## [SUPPLIED MATERIAL]
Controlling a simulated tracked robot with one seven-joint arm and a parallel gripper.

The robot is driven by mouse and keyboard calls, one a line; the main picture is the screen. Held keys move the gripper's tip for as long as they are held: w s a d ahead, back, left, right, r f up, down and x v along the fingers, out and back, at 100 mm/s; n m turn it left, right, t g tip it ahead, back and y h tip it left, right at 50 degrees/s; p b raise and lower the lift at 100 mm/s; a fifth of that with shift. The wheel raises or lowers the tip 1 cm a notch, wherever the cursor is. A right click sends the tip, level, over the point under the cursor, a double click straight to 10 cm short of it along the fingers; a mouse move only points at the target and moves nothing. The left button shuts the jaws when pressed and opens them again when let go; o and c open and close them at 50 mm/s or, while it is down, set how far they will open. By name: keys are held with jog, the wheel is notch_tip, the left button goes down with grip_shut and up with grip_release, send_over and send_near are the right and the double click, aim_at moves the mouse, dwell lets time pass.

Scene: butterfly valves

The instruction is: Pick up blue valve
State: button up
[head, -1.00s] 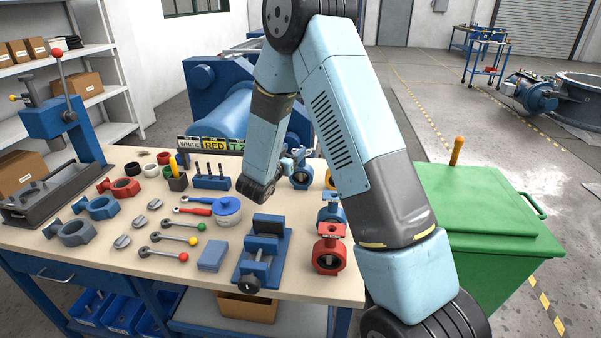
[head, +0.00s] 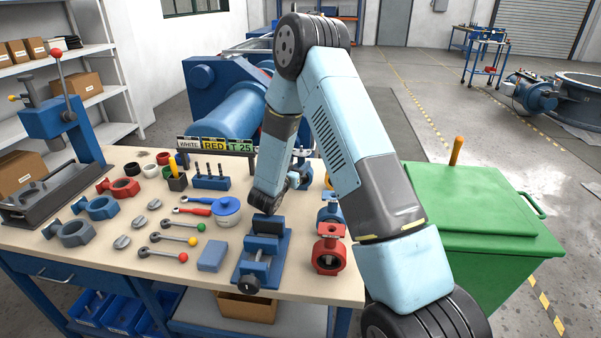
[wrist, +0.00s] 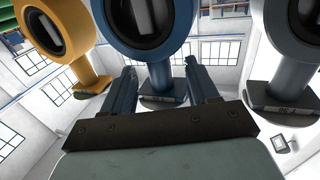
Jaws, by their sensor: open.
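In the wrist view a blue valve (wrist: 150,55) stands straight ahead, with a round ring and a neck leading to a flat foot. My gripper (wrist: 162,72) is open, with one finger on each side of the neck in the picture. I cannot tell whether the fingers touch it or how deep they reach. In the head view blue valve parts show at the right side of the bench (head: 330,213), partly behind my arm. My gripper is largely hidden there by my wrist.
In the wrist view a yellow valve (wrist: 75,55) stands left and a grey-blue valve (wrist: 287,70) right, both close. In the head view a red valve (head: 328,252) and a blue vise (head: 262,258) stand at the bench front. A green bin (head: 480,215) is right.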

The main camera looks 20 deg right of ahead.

## [REQUIREMENT]
Send back the data above word for word, with the pictures left out.

## [RESPONSE BELOW]
Controlling a simulated tracked robot with one seven-joint arm and a parallel gripper.

The robot is driven by mouse and keyboard calls, one a line; the main picture is the screen. Held keys move the gripper's tip for as long as they are held: w s a d ahead, back, left, right, r f up, down and x v along the fingers, out and back, at 100 mm/s; n m turn it left, right, t g tip it ahead, back and y h tip it left, right at 50 degrees/s; p b raise and lower the lift at 100 mm/s; a fifth of that with shift. The wheel raises or lowers the tip 1 cm a notch, wherever the cursor is. A right click sends the tip, level, over the point under the cursor, a double click straight to 10 cm short of it along the fingers; a mouse move only points at the target and moves nothing. The left button shuts the jaws when pressed and opens them again when let go; o and c open and close them at 50 mm/s or, while it is down, set how far they will open. By name: keys are held with jog, the wheel is notch_tip, the left button goes down with grip_shut and up with grip_release, send_over and send_near are the right and the double click, aim_at moves the mouse, dwell lets time pass.

Scene: butterfly valves

The instruction is: Pick up blue valve
State: button up
[head, -1.00s] 
[head, +0.00s] 
[wrist, +0.00s] 
Jaws, by their sensor: open.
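In the wrist view a blue valve (wrist: 150,55) stands straight ahead, with a round ring and a neck leading to a flat foot. My gripper (wrist: 162,72) is open, with one finger on each side of the neck in the picture. I cannot tell whether the fingers touch it or how deep they reach. In the head view blue valve parts show at the right side of the bench (head: 330,213), partly behind my arm. My gripper is largely hidden there by my wrist.
In the wrist view a yellow valve (wrist: 75,55) stands left and a grey-blue valve (wrist: 287,70) right, both close. In the head view a red valve (head: 328,252) and a blue vise (head: 262,258) stand at the bench front. A green bin (head: 480,215) is right.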

The main camera looks 20 deg right of ahead.

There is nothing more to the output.